Mais au-delà de toutes ces considérations, estime le PDG de Petrofac Tunisie, il faut quand même savoir que notre pays importe plus de 40% de ses besoins en gaz naturel de l’Algérie, et 30.000 barils équivalent produits pétroliers pour répondre aux exigences du marché local. Il y a un champ dans le Golfe de Gabès qui exige 2 milliards de dollars d’investissements pour le développer, répartis entre le gouvernement et l’investisseur étranger établi sur la base des lois stipulées dans le code des hydrocarbures.
«Tout est paralysé depuis 5 ans par la volonté des nouveaux décideurs. Intérêts? Lobbys? Mais il n’y a pas que cela, il s’agit de moyens financiers énormes dont ne disposent ni l’Etat ni l’investisseur en question. Une grande firme internationale a proposé de prendre en charge, en partenariat avec l’Etat, la relance de la prospection et de l’exploitation de ce champ. Sa demande est restée lettre morte parce qu’à l’ARP, ils veulent être incontournables dès qu’il s’agit d’investir dans le pays, et ce même s’il s’agit de contrats légaux, transparents et utiles pour nous en cette phase difficile où les investisseurs ont perdu confiance en notre site. Les avocats s’en mêlent aussi. Ils initient des procès fictifs, ils prennent des accusés de réception de chez le juge et se présentent devant la Commission de l’énergie à l’ARP en arguant d’un procès en cours pour bloquer l’investisseur. C’est ce qui s’est passé concernant le champ de Gabès et c’est ce qui a bloqué tous les projets qui ont suivi. Un climat de peur a été créé à tous les niveaux et personne n’ose prendre une décision pour ne pas être taxé de vendre les richesses du pays. ENI est partie en laissant une assiette de près de 400 millions de dollars, elle en avait bavé et ne voulait plus entendre parler de la Tunisie. Mais où allons-nous à ce rythme?».
Il revient donc au chef du gouvernement de prendre les devants en invitant les parties prenantes dans l’exécutif et le législatif pour un tour de table et décider en toute transparence, comme le veulent les «Arpéistes honnêtes» ainsi que les activistes «désintéressés» si le développement du champ de Gabès est encore d’actualité, et si la Tunisie peut se payer le luxe de débouter des investisseurs dans le secteur énergétique. Heureusement qu’il a été d’ores et déjà décidé d’appliquer l’ancienne loi en attendant l’amendement de l’article et la promulgation d’un nouveau code des hydrocarbures.
«J’estime qu’il faut oser et décider, le but, au cas où les travaux reprennent sur le champ de Gabès, est que d’ici 2018 nous comblions le déficit énergétique national». La décision est hautement politique. Petrofac est prête à investir tout de suite les milliards de dollars nécessaires à la mise en marche du champ».
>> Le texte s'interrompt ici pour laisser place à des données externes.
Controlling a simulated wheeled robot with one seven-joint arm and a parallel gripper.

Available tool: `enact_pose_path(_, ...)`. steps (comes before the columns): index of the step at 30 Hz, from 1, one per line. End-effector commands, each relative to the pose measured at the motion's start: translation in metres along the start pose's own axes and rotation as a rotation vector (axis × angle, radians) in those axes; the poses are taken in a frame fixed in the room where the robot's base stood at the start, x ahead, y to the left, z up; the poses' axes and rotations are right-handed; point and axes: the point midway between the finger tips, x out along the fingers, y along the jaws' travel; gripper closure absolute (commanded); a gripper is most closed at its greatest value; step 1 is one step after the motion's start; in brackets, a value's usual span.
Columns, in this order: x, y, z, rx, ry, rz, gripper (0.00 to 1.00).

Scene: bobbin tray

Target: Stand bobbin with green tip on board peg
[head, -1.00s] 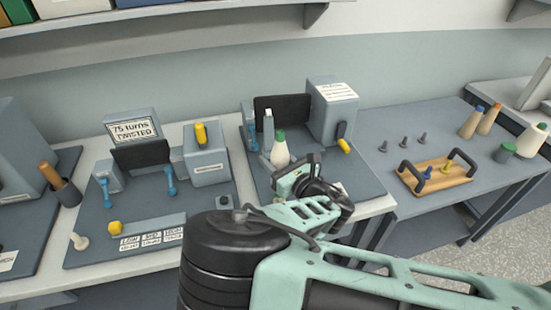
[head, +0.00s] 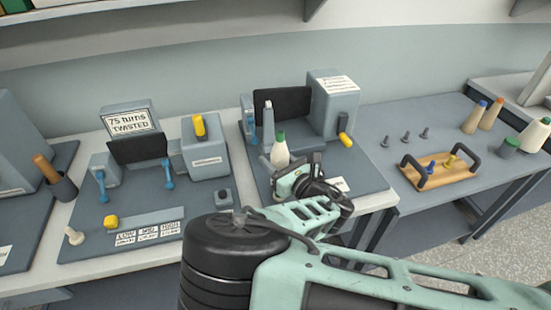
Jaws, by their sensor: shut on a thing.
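A white bobbin with a green tip (head: 280,150) stands upright in my gripper (head: 284,181), in front of the middle machine. My gripper is shut on its lower part, which the gripper hides. I cannot tell how far its base is above the machine's plate. Several small grey pegs (head: 406,137) stand bare on the right table. A second white bobbin with a green tip (head: 536,137) is at the far right.
The middle machine (head: 335,105) has a yellow-ended lever and a grey post (head: 267,120) close to the held bobbin. A left machine (head: 205,148) bears a sign.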

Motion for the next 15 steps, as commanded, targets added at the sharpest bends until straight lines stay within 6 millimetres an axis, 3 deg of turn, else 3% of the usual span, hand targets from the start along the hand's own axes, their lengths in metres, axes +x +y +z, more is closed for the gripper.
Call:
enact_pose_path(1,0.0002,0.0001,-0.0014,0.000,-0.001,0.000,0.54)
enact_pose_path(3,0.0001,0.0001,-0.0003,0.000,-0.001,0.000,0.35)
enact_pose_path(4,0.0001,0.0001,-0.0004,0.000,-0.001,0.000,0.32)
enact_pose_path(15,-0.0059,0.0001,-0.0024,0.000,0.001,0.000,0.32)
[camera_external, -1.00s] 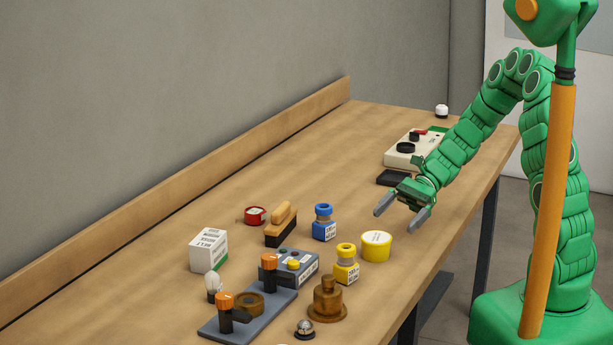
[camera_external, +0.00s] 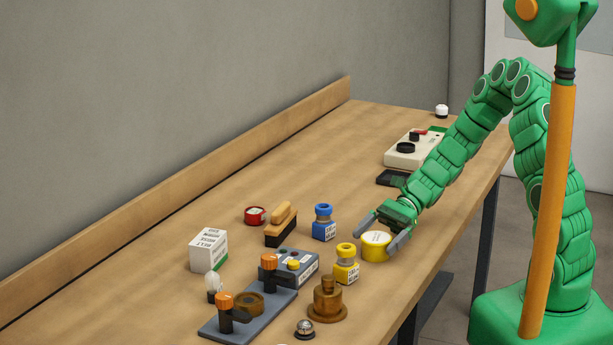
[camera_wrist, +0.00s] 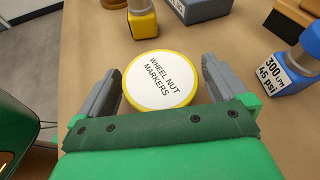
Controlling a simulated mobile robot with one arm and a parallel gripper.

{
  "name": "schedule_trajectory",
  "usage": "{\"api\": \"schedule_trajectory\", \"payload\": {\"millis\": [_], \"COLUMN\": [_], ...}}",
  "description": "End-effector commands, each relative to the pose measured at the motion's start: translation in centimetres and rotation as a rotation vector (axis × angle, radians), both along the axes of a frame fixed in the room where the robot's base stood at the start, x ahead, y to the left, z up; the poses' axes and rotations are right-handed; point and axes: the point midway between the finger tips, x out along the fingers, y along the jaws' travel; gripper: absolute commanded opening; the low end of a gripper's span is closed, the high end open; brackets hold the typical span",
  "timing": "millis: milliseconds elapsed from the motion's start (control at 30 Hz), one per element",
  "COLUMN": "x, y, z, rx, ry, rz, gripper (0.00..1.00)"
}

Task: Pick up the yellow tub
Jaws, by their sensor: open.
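The yellow tub (camera_external: 375,249) is a short round tub with a white lid, standing on the workbench near its front edge. In the wrist view the yellow tub (camera_wrist: 160,80) shows its lid, printed "WHEEL NUT MARKERS". My gripper (camera_external: 379,236) is open around the tub, one grey finger on either side of it. In the wrist view my gripper (camera_wrist: 160,78) shows a small gap between each finger and the tub.
A yellow-capped bottle (camera_external: 346,264) stands close to the tub, and a blue-capped bottle (camera_external: 324,223) stands behind and left. A brown metal knob piece (camera_external: 327,300) and a grey clamp fixture (camera_external: 248,310) lie toward the front. The bench (camera_external: 430,215) is clear to the right.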

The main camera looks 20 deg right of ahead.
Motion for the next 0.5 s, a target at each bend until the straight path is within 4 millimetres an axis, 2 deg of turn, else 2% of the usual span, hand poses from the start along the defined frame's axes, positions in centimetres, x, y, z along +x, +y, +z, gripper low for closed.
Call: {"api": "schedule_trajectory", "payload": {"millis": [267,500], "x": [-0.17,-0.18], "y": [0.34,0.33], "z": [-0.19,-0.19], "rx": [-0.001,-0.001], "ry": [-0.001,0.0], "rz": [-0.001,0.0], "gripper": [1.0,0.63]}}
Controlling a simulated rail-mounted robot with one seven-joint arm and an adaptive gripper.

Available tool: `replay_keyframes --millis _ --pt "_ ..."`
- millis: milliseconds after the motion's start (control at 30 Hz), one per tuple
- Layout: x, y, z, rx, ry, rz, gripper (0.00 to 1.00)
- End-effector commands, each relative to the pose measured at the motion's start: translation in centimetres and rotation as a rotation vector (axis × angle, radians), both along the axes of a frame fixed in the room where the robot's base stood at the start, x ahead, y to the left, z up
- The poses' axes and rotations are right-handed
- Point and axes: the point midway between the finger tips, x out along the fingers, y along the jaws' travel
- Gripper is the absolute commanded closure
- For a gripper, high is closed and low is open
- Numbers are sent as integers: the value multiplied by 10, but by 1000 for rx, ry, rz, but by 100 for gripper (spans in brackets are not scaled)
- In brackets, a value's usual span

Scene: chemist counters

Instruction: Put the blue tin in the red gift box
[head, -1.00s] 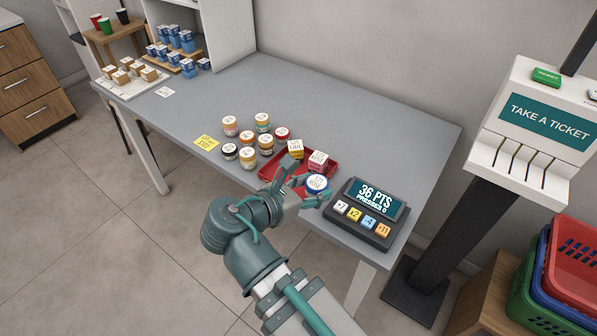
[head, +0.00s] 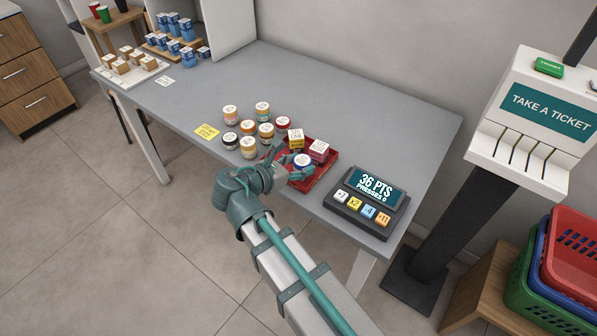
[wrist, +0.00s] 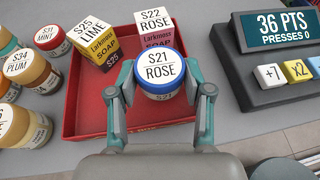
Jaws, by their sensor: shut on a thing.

La Commission supérieure des marchés peut-elle se permettre de fonctionner comme d’usage depuis des décennies? J’estime qu’il est grand temps de revoir son fonctionnement. A situation exceptionnelle, mesures exceptionnelles, estime M. Dérouiche. «La lenteur des décisions prises au niveau de cette commission de crise fait énormément de torts à l’économie nationale. Imaginez un appel d’offres lancé pour la construction d’une autoroute, le temps que la commission décide au bout d’une année, de qui est le mieux placé pour gagner l’appel, les prix auraient augmenté et le gagnant aurait perdu au change. Il faut que le décideur public ose se présenter devant l’ARP, propose la suspension du recours à la Commission supérieure du marché à tout bout de champs pour un laps de temps, allant d’une à trois années jusqu’à sa restructuration pour qu’elle devienne plus fonctionnelle, plus responsable, plus autonome et plus efficiente. On adopte le principe de gestion par le biais des Ordonnances tel qu’adopté par Mahatir Mohamed en Malaisie. Evidemment tout doit se faire en toute transparence».
Habib Essid osera-t-il franchir ce pas? Peu probable au vu de l’usage obsessionnel par les activistes politiques et de la société civile de termes tels que lutte pour une meilleure gouvernance, contre la corruption, les malversations ou encore de la suspicion soulevée à chaque fois que les enjeux touchent à de grands marchés publics.
Habib Essid est imprégné d’une culture héritée de l’Administration tunisienne qui veut que tout passe par la Commission supérieure des marchés. Ce qu’il faudrait peut-être est que des décisions rapides soient prises pour revoir son mode de gestion et son efficience dans un contexte particulier.
Mais plus que tout, le chef du gouvernement devrait être plus vigilant quant aux pratiques de corruption que nous voyons aujourd’hui en bas de l’échelle des instances administratives dans notre pays, pire, ces reproches ou critiques à peine voilés émanant de certains opérateurs étrangers qui se plaignent de la propagation dangereuse de nouvelles anciennes habitudes: les pots de vin, ou commissions réclamées par certaines personnalités afin d’intervenir ou de soutenir leurs candidatures dans des grands projets.
Alors que certains pays africains taxés d’institutionnellement corrompus commencent à adopter les bonnes pratiques, la Tunisie est-elle en train de reprendre et de développer d’anciennes pratiques réfutées, rejetées et condamnées?